By Sholnn Freeman
Washington Post Staff Writer
Sunday, October 9, 2005
Delphi Corp., the nation's largest auto-parts company, filed for bankruptcy protection yesterday, the latest casualty in an American auto industry that has been struggling with high labor costs and aggressive competition from foreign rivals.
Delphi, of Troy, Mich., said it was forced to seek court protection under Chapter 11 of the federal bankruptcy code after failing to win labor concessions from the United Auto Workers union and after failing to restructure contracts with its biggest customer and former parent, General Motors Corp.
Robert S. "Steve" Miller Jr., Delphi's chairman and chief executive, said the company had been looking for a "consensual, out-of-court solution" with the UAW and GM, but "we ran out of time." He said Delphi was concerned that its options would grow more limited after new restrictive bankruptcy laws take effect Oct. 17.
Delphi's filing is the largest in the American auto industry. Analysts said bankruptcy reorganization should give the company more flexibility to close, consolidate or sell factories. Delphi operates 31 plants in 13 states in the United States. Miller said the process would allow Delphi to address costly wage, health care and job protections for union workers. He said the U.S. labor burden was becoming particularly onerous as more auto-parts factories spring up in countries with cheap labor.
U.S. suppliers have always had to weather the boom-and-bust cycle of the U.S. auto industry.
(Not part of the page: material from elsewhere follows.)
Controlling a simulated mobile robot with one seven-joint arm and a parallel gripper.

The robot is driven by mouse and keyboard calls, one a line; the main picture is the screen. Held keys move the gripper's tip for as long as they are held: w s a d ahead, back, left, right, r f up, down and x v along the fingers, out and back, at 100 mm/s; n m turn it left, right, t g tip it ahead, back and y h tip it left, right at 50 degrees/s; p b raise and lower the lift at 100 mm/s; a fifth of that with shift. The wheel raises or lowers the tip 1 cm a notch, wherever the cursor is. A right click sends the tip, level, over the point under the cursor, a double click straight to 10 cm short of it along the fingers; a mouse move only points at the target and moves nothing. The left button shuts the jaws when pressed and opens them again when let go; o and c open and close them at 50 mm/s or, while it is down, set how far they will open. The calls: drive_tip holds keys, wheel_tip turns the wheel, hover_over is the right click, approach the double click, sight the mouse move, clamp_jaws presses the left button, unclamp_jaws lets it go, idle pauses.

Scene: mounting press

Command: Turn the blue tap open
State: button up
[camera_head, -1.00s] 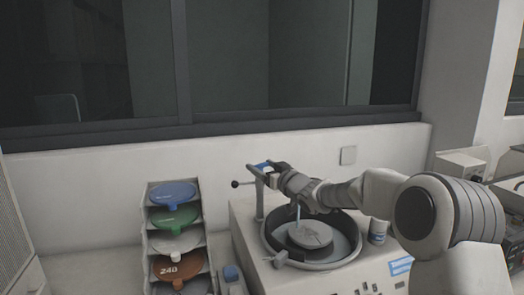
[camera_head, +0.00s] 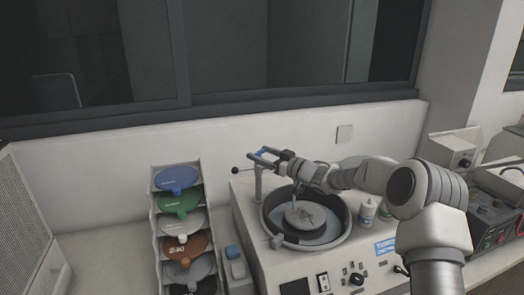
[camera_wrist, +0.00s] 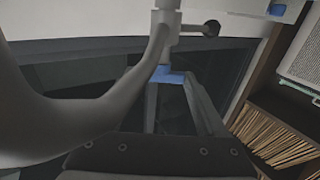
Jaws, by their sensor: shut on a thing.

Along with the automakers, the companies are battling against a slide in demand for large sport-utility vehicles. Back-to-back hurricanes and gasoline prices of more than $3 per gallon have sped up a shift toward smaller, more fuel-efficient cars, categories in which Japanese and South Korean competitors generally have an advantage.
Delphi has been squeezed as GM, its biggest customer, has cut back production. GM spun off Delphi in 1999, and the parts company has struggled to make a profit since, accumulating $4.5 billion in losses since 2000.
GM, in a statement, said it might be adversely affected by disruption in the supplies of automotive systems, components and parts that Delphi makes, which could potentially force the suspension of production at GM assembly plants. GM said, however, that so far Delphi has said there would be no disruption in its ability to build and deliver parts for GM vehicles.
In its bankruptcy filing, Delphi listed $17.1 billion in assets and $22.2 billion in debt. Delphi also had $4.3 billion in unfunded pension liabilities, some of which may have to be picked up by the federal Pension Benefit Guaranty Corp.
Delphi said it lined up $4.5 billion in loans to continue to operate while in Chapter 11 bankruptcy.
Delphi has 185,000 workers worldwide. In the United States, it has 32,000 workers, including 24,000 who are represented by the United Auto Workers.
Kevin Tynan, a senior auto analyst at Argus Research Corp. in New York, said Delphi management will continue to pressure the union to accept concessions. "If you look at the total compensation package, it's close to $125,000 to $130,000 per year," he said. "If you have UAW workers making $130,000 to assemble oil filters, it's very difficult to turn a profit."
Jane Slaughter, a Detroit-based labor writer who worked on the factory line in GM and Chrysler plants in the 1970s, said rank-and-file members of the unions don't think it's fair that they should have to make concessions.
Officials at the UAW did not return phone calls yesterday seeking a comment about the Delphi bankruptcy filing. Last month, in a speech at the Detroit Economic Club, Ron Gettelfinger, the UAW president, repeated calls for a national health care system as a way to lessen the financial burden on Detroit automakers.